# [Information shown]
+++

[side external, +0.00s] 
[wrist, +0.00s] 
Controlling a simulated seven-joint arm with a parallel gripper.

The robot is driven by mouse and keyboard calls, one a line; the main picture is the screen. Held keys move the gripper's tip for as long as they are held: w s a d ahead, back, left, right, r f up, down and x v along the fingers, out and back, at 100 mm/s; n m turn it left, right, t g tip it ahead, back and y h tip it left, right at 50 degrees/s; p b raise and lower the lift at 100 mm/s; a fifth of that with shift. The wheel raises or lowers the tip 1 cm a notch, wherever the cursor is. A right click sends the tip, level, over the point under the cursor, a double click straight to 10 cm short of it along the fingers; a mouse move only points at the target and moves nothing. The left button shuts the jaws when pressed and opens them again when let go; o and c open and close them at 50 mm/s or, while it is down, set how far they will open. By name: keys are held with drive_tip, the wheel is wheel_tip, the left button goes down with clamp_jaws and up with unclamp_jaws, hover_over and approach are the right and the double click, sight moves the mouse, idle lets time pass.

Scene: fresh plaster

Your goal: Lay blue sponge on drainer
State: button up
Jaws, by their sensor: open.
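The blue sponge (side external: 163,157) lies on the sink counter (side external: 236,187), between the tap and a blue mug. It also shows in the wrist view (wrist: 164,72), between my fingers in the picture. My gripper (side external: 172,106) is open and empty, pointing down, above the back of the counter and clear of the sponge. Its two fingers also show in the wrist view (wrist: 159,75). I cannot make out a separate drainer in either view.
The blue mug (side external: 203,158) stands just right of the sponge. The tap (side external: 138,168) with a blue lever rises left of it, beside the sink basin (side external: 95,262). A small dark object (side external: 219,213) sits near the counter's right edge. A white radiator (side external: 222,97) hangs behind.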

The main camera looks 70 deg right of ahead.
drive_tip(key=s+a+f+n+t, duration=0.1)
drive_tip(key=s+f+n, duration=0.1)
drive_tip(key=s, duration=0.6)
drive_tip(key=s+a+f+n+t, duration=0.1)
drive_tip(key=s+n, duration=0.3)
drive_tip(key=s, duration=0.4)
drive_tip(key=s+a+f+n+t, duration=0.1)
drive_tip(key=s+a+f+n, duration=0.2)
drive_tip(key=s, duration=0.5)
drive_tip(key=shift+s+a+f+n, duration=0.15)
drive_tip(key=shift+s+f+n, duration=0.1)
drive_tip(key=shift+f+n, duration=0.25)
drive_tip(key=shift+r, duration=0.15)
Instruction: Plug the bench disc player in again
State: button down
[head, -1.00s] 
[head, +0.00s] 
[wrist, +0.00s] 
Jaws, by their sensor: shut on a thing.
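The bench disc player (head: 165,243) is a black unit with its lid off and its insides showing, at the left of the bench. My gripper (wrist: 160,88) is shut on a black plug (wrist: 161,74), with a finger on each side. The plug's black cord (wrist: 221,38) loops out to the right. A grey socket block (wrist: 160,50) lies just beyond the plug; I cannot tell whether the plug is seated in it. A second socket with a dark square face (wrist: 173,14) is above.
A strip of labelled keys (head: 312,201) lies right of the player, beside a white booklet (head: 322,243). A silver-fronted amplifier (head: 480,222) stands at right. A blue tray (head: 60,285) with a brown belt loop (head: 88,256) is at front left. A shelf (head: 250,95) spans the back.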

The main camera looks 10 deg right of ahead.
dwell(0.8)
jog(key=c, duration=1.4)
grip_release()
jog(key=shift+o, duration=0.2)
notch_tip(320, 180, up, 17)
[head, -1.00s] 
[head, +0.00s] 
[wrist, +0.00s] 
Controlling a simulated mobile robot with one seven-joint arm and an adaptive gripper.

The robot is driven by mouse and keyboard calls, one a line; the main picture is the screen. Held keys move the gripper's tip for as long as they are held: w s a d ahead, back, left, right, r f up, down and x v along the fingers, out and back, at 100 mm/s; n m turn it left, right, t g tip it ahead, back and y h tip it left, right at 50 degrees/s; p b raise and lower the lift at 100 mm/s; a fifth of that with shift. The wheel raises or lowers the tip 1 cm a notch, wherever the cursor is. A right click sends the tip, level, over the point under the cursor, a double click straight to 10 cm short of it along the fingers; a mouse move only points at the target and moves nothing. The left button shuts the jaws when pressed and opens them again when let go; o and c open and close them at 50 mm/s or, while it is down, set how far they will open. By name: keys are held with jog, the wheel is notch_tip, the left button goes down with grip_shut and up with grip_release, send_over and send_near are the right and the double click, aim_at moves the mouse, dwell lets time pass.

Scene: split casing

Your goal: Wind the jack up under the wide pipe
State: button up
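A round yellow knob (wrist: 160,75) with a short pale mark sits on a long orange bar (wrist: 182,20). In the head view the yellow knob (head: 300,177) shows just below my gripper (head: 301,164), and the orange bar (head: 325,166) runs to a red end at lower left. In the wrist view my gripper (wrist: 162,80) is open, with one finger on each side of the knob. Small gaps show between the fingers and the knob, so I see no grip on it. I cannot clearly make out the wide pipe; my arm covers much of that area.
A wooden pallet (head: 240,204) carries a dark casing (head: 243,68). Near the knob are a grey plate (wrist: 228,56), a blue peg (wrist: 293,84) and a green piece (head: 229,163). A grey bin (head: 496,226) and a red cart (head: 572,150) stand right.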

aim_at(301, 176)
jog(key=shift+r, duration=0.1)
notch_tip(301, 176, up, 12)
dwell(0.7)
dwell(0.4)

+++

# [Given problem]
Write out the entries above once more, without altering anything.

# [Task solution]
[side external, +0.00s] 
[wrist, +0.00s] 
Controlling a simulated seven-joint arm with a parallel gripper.

The robot is driven by mouse and keyboard calls, one a line; the main picture is the screen. Held keys move the gripper's tip for as long as they are held: w s a d ahead, back, left, right, r f up, down and x v along the fingers, out and back, at 100 mm/s; n m turn it left, right, t g tip it ahead, back and y h tip it left, right at 50 degrees/s; p b raise and lower the lift at 100 mm/s; a fifth of that with shift. The wheel raises or lowers the tip 1 cm a notch, wherever the cursor is. A right click sends the tip, level, over the point under the cursor, a double click straight to 10 cm short of it along the fingers; a mouse move only points at the target and moves nothing. The left button shuts the jaws when pressed and opens them again when let go; o and c open and close them at 50 mm/s or, while it is down, set how far they will open. By name: keys are held with drive_tip, the wheel is wheel_tip, the left button goes down with clamp_jaws and up with unclamp_jaws, hover_over and approach are the right and the double click, sight moves the mouse, idle lets time pass.

Scene: fresh plaster

Your goal: Lay blue sponge on drainer
State: button up
Jaws, by their sensor: open.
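The blue sponge (side external: 163,157) lies on the sink counter (side external: 236,187), between the tap and a blue mug. It also shows in the wrist view (wrist: 164,72), between my fingers in the picture. My gripper (side external: 172,106) is open and empty, pointing down, above the back of the counter and clear of the sponge. Its two fingers also show in the wrist view (wrist: 159,75). I cannot make out a separate drainer in either view.
The blue mug (side external: 203,158) stands just right of the sponge. The tap (side external: 138,168) with a blue lever rises left of it, beside the sink basin (side external: 95,262). A small dark object (side external: 219,213) sits near the counter's right edge. A white radiator (side external: 222,97) hangs behind.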

The main camera looks 70 deg right of ahead.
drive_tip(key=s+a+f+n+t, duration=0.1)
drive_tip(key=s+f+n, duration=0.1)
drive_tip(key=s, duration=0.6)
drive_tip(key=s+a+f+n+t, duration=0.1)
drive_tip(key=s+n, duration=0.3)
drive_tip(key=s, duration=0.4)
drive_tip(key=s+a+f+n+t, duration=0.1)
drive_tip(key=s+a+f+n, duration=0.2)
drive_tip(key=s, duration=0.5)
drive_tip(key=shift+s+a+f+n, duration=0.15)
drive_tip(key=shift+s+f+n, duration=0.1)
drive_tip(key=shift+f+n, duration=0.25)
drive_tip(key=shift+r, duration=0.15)
Instruction: Plug the bench disc player in again
State: button down
[head, -1.00s] 
[head, +0.00s] 
[wrist, +0.00s] 
Jaws, by their sensor: shut on a thing.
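The bench disc player (head: 165,243) is a black unit with its lid off and its insides showing, at the left of the bench. My gripper (wrist: 160,88) is shut on a black plug (wrist: 161,74), with a finger on each side. The plug's black cord (wrist: 221,38) loops out to the right. A grey socket block (wrist: 160,50) lies just beyond the plug; I cannot tell whether the plug is seated in it. A second socket with a dark square face (wrist: 173,14) is above.
A strip of labelled keys (head: 312,201) lies right of the player, beside a white booklet (head: 322,243). A silver-fronted amplifier (head: 480,222) stands at right. A blue tray (head: 60,285) with a brown belt loop (head: 88,256) is at front left. A shelf (head: 250,95) spans the back.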

The main camera looks 10 deg right of ahead.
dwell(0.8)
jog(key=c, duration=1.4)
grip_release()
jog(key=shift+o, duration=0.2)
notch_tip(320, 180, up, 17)
[head, -1.00s] 
[head, +0.00s] 
[wrist, +0.00s] 
Controlling a simulated mobile robot with one seven-joint arm and an adaptive gripper.

The robot is driven by mouse and keyboard calls, one a line; the main picture is the screen. Held keys move the gripper's tip for as long as they are held: w s a d ahead, back, left, right, r f up, down and x v along the fingers, out and back, at 100 mm/s; n m turn it left, right, t g tip it ahead, back and y h tip it left, right at 50 degrees/s; p b raise and lower the lift at 100 mm/s; a fifth of that with shift. The wheel raises or lowers the tip 1 cm a notch, wherever the cursor is. A right click sends the tip, level, over the point under the cursor, a double click straight to 10 cm short of it along the fingers; a mouse move only points at the target and moves nothing. The left button shuts the jaws when pressed and opens them again when let go; o and c open and close them at 50 mm/s or, while it is down, set how far they will open. By name: keys are held with jog, the wheel is notch_tip, the left button goes down with grip_shut and up with grip_release, send_over and send_near are the right and the double click, aim_at moves the mouse, dwell lets time pass.

Scene: split casing

Your goal: Wind the jack up under the wide pipe
State: button up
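A round yellow knob (wrist: 160,75) with a short pale mark sits on a long orange bar (wrist: 182,20). In the head view the yellow knob (head: 300,177) shows just below my gripper (head: 301,164), and the orange bar (head: 325,166) runs to a red end at lower left. In the wrist view my gripper (wrist: 162,80) is open, with one finger on each side of the knob. Small gaps show between the fingers and the knob, so I see no grip on it. I cannot clearly make out the wide pipe; my arm covers much of that area.
A wooden pallet (head: 240,204) carries a dark casing (head: 243,68). Near the knob are a grey plate (wrist: 228,56), a blue peg (wrist: 293,84) and a green piece (head: 229,163). A grey bin (head: 496,226) and a red cart (head: 572,150) stand right.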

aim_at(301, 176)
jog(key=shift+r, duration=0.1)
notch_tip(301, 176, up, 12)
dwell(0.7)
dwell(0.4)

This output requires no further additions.